しかのははなきこ

くくり罠にかかったニホンジカ♀主蹄と副蹄の間にワイヤーがかかっている2016/07/01にニホンジカ♀が捕獲された。罠は”しまるくん”で、ワイヤーは左前脚の主蹄と副蹄の間にかかっていた。4日前と同じエリアであるが、別の獣道である。

恐らく3年目と思われる個体で、最初に見つけた時はこの個体の子供と思われる子鹿が側にいたが、私が近づくと逃げてしまった。捕獲された♀親は出産+授乳の影響かげっそりと痩せた感じであった。

シカの子育てについてネットで軽く調べていたら、興味深い記事を見つけた。

ニホンジカの誤認保護 | 京都市動物園 – [1]

[1]には、誤認捕獲が発生するメカニズムについて、
生まれてしばらくの間,ニホンジカの幼獣は母親に茂みなどに隠され,地面でじっと伏せて母親が授乳に来るのを待ちます。(~省略~)地面に伏せている幼獣を見つけた人が「お母さんとはぐれたんじゃないか・・・」「うずくまって可哀そう」「このままじゃ死んじゃう」と思って,連れ去ってしまい,誤認保護が起こります。
と説明し、
もし,ニホンジカの出産期時である5~7月に(おもに6月頃)ニホンジカの幼獣が座り込んでいる場面に遭遇したら,親が少し離れているだけの可能性があります。見つけても,そっとしておきましょう。
と書いている。

今回、私が捕獲した個体の側にいた子鹿は、既に親の後を付いて歩いていたので、授乳を待つだけの発育段階ではないが、このような個体が親を失った場合、どうなるのだろうか。国内のニホンジカには、野犬と熊類 (人里近くの森林では稀)を除くと目立った外敵は人間くらいしかいないので、捕食のリスクはそれほど高くないと思われるが、栄養面で母乳に依存する割合が高い段階で母親を失えば、高い確率で死亡すると考えられる。ただし、他の哺乳類の例などを考えると、群れに合流して、母親以外の♀個体から授乳を受けられるという可能性も無いではない。逃げた子鹿の運命やいかに。

ここからここから

2016/06/27にニホンジカ♀が罠にかかっていた。共同で有害鳥獣捕獲をやっている場所で、私の罠ではないため詳細は書けないが、笠松式と呼ばれるタイプの罠である。ワイヤーは左後足にかかっていた。

現場は鳥獣保護区であるが、わな猟のみ有害鳥獣捕獲 (ニホンジカ)の許可が降りている。個体数密度が非常に高いようで、見廻りに行く度に2,3匹、多いときは5,6匹のシカを目撃していたため、すぐに掛かるとは思っていたが、設置後1週間でまずは1匹目が獲れた。

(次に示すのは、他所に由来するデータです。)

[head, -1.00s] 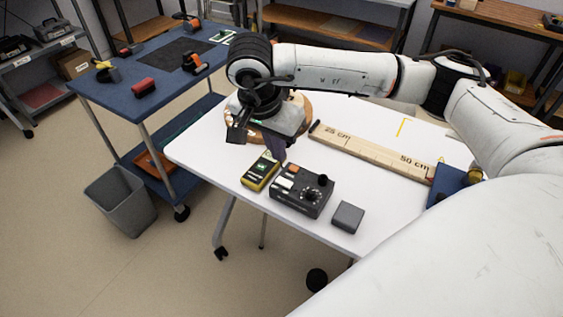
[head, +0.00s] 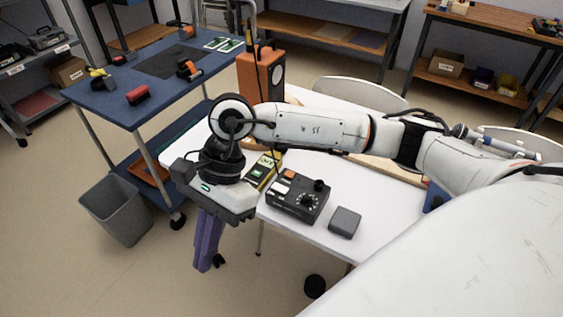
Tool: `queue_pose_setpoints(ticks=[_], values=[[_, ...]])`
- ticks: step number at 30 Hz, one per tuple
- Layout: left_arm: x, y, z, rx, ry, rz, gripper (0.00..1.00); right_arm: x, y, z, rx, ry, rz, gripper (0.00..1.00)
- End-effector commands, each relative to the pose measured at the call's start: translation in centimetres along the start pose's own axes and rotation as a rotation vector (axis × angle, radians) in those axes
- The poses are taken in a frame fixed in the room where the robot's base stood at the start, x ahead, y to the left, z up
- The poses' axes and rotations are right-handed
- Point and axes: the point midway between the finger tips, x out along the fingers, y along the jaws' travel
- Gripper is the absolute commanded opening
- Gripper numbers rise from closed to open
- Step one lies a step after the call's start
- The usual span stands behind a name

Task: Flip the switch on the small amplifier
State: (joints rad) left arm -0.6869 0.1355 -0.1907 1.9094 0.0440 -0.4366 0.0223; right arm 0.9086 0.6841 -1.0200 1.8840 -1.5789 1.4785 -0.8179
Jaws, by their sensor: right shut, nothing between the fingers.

鳥獣保護区で有害捕獲を行う場合、シカの密度が高く警戒心も少ないので、最初の1匹を獲るのは割とすぐなイメージがあるが、問題はここからである。特定のエリアでのみ許可が出ているので、罠を設置できる箇所が少なく、2匹目、3匹目を獲るのが難しいのだ。

ことしのきろく

2015年度の猟期が延長も含めて終わったので、集計を行った。

設置日数: 93日 (昨年度 110)
捕獲数: 8頭 (シカ 6, イノシシ 2) (昨年度 9)
罠・日: 638 (昨年度 895)
空ハジキ: 7 (昨年度 不明)

効率: 0.0125 頭/罠・日 (昨年度 0.0089)

昨年度と比較して、捕獲数は1減ったが、設置日数と罠・日が大分少なかったので、効率は上昇している。

お金の計算では、

[支出]

○狩猟者登録
狩猟税: 4100円 (有害捕獲従事による減額)
手数料: 1800円

○猟友会+保険など
支部猟友会会費: 4000円
京都府猟友会会費: 4000円
大日本猟友会会費: 1500円
任意保険費: 約4000円

○燃料・用具
燃料代: 約10000円
罠パーツ: 約4000円
リヤカー: 約30000円

[収入]

有害駆除協力金: 20000円
シカ捕獲奨励金: 8000円

ざっとこんな感じで、リヤカー分を除けばそれなりにシカの補助金で賄えている。もちろん時間は相当使っているが、それほど金のかかる活動ではない。

今年は新たな罠を買わずにリヤカーを買ったが、来年度は中型動物用の檻罠を2つほど購入できたら楽しみが広がって良さそうだ。